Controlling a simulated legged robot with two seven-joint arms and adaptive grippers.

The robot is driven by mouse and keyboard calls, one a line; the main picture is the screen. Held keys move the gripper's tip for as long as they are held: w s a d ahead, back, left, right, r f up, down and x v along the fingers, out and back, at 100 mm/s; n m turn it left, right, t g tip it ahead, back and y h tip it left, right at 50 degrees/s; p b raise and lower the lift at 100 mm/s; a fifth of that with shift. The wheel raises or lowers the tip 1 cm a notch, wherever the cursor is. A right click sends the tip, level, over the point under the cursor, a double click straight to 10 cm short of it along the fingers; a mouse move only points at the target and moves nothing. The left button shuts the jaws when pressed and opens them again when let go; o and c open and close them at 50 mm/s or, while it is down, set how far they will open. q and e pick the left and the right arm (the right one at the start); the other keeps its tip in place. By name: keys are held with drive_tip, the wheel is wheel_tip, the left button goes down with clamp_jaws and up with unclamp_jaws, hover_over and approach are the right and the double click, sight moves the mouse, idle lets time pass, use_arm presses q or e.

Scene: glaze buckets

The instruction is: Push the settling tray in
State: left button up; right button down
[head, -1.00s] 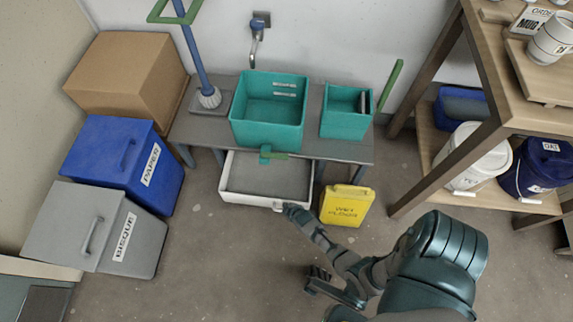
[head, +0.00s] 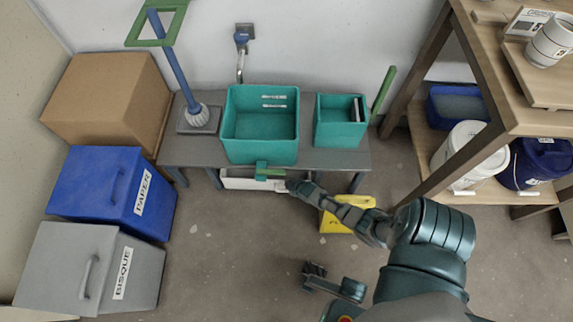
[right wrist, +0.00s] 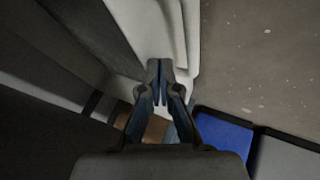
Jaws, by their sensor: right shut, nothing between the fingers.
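The settling tray (head: 240,184) is a white, shallow tray low under the grey bench. In the head view only its front strip shows; the rest is hidden under the bench top. My right gripper (head: 290,186) is at the right part of the tray's front. In the right wrist view the shut, empty fingers (right wrist: 160,88) are against or very close to the white tray (right wrist: 155,40); contact is not clear. What appears to be my left gripper (head: 314,270) is low over the floor, away from the tray; its fingers are too small to read.
Two teal buckets (head: 262,150) (head: 338,132) stand on the bench (head: 190,150). A yellow wet-floor sign (head: 335,222) stands beside the tray, partly behind my right arm. Blue (head: 95,190) and grey bins (head: 60,265) are at left, wooden shelving (head: 430,90) at right. Centre floor is clear.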

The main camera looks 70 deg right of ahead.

• Task to complete: Reproduce the material in full, word for word, and omit the pictures.

• The completed task:
Controlling a simulated legged robot with two seven-joint arms and adaptive grippers.

The robot is driven by mouse and keyboard calls, one a line; the main picture is the screen. Held keys move the gripper's tip for as long as they are held: w s a d ahead, back, left, right, r f up, down and x v along the fingers, out and back, at 100 mm/s; n m turn it left, right, t g tip it ahead, back and y h tip it left, right at 50 degrees/s; p b raise and lower the lift at 100 mm/s; a fifth of that with shift. The wheel raises or lowers the tip 1 cm a notch, wherever the cursor is. A right click sends the tip, level, over the point under the cursor, a double click straight to 10 cm short of it along the fingers; a mouse move only points at the target and moves nothing. The left button shuts the jaws when pressed and opens them again when let go; o and c open and close them at 50 mm/s or, while it is down, set how far they will open. q and e pick the left and the right arm (the right one at the start); the other keeps its tip in place. By name: keys are held with drive_tip, the wheel is wheel_tip, the left button goes down with clamp_jaws and up with unclamp_jaws, hover_over and approach are the right and the double click, sight moves the mouse, idle lets time pass, use_arm presses q or e.

Scene: glaze buckets

The instruction is: Push the settling tray in
State: left button up; right button down
[head, -1.00s] 
[head, +0.00s] 
[right wrist, +0.00s] 
Jaws, by their sensor: right shut, nothing between the fingers.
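The settling tray (head: 240,184) is a white, shallow tray low under the grey bench. In the head view only its front strip shows; the rest is hidden under the bench top. My right gripper (head: 290,186) is at the right part of the tray's front. In the right wrist view the shut, empty fingers (right wrist: 160,88) are against or very close to the white tray (right wrist: 155,40); contact is not clear. What appears to be my left gripper (head: 314,270) is low over the floor, away from the tray; its fingers are too small to read.
Two teal buckets (head: 262,150) (head: 338,132) stand on the bench (head: 190,150). A yellow wet-floor sign (head: 335,222) stands beside the tray, partly behind my right arm. Blue (head: 95,190) and grey bins (head: 60,265) are at left, wooden shelving (head: 430,90) at right. Centre floor is clear.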

The main camera looks 70 deg right of ahead.

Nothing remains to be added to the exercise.